Most regular posters here keep their cars a very long time; a while ago I sold my 1988 Caprice while still in good condition, but needing significant repairs soon.

Most hybrid owners love the frugal nature of their cars, but few seem emotionally attached to them. Your husband may find a Honda Insight as interesting as a super-efficient refrigerator!

As others point out, it’s usually more economical to repair a car until something very major breaks or parts are no longer available. On your bug, the engine will last at least another 100,000 miles if it has been well taken care of. It’s the other electrical, electronic and mechanical things that will go long before. If your husband has really looked after this car, I would keep it longer; the fuel mileage is great, and until it starts rusting, he can be proud of his little yellow friend.

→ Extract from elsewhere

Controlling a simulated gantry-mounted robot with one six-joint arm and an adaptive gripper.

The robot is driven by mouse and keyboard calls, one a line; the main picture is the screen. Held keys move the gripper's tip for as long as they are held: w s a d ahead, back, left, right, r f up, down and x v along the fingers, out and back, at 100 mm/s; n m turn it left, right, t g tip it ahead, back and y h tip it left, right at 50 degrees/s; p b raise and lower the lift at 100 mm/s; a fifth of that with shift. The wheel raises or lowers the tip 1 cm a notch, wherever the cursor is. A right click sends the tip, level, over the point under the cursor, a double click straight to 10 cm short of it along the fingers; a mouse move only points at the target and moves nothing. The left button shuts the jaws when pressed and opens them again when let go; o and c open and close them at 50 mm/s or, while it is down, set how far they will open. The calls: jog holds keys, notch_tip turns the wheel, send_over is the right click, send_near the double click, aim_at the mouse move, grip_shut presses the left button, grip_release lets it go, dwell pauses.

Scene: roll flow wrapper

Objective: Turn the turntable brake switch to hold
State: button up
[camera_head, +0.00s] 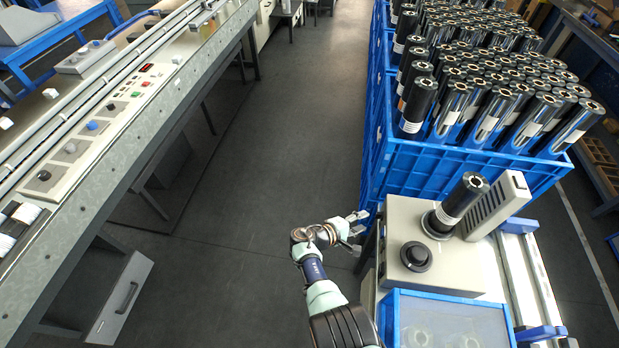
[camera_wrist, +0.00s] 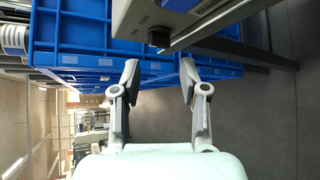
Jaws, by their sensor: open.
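My gripper (camera_head: 357,230) is open and empty, just left of a beige box-shaped unit (camera_head: 463,271) in the head view. In the wrist view the gripper (camera_wrist: 159,72) shows its two fingers apart. A small black knob (camera_wrist: 158,38) sits on the unit's side in the wrist view, ahead of and between the fingertips, with no finger touching it. On the unit's top is a large round black knob (camera_head: 416,256), and behind it a dark shiny roll (camera_head: 461,203) leans on a round black base.
Blue crates (camera_head: 386,165) packed with upright dark rolls stand behind the unit. A blue-framed bin (camera_head: 398,329) is in front of it. A long machine with a control panel (camera_head: 98,126) runs along the left. The grey floor between is clear.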

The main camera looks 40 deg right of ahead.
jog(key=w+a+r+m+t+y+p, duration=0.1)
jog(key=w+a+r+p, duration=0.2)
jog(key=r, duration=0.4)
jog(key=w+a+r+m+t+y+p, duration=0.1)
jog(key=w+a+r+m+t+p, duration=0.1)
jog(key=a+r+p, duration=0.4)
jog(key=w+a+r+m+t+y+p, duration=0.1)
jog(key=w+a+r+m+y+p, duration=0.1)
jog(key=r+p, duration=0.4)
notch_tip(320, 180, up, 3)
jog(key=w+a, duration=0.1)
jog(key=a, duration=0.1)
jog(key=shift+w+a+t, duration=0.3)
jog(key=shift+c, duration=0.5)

Agree with others that if he should buy a new car, another diesel might be better for long commutes. So far he has driven 23,000 miles per year or so, and gas prices are going to rise again soon.

Time is on your side, since the price of hybrids will keep dropping and more companies, including Honda, will come out with small diesel cars in the near future.

In the meantime, stop worrying, and take things as they come.

Congradulations for pro-actively thinking about you husband’s transportation needs!

Keep in mind, a VW Diesel prob gets a good, or better MPG than a Hybrid. They are cheaper to maintain (that TDI still has another good 100,000 in the engine) If he’s all highway, he should be seeing mid 40’s to low 50 MPG.

Also - if you are thinking about selling it, TDI Bugs are very rare, and old TDIs are favorites of people looking to run Veggie Oil conversions…

Hope that helps - sounds like a great little car!

(PS i have heard repairs on hybrids can get very expensive)

I would sell it outright and then take a look at the Honda Fit, The regular Honda Civic or a 2009 Honda Civic Hybrid (the first year with VSA - Electronic Stability Control - the ultimate safety feature.) The Insight would be on my list AFTER the Hondas listed above.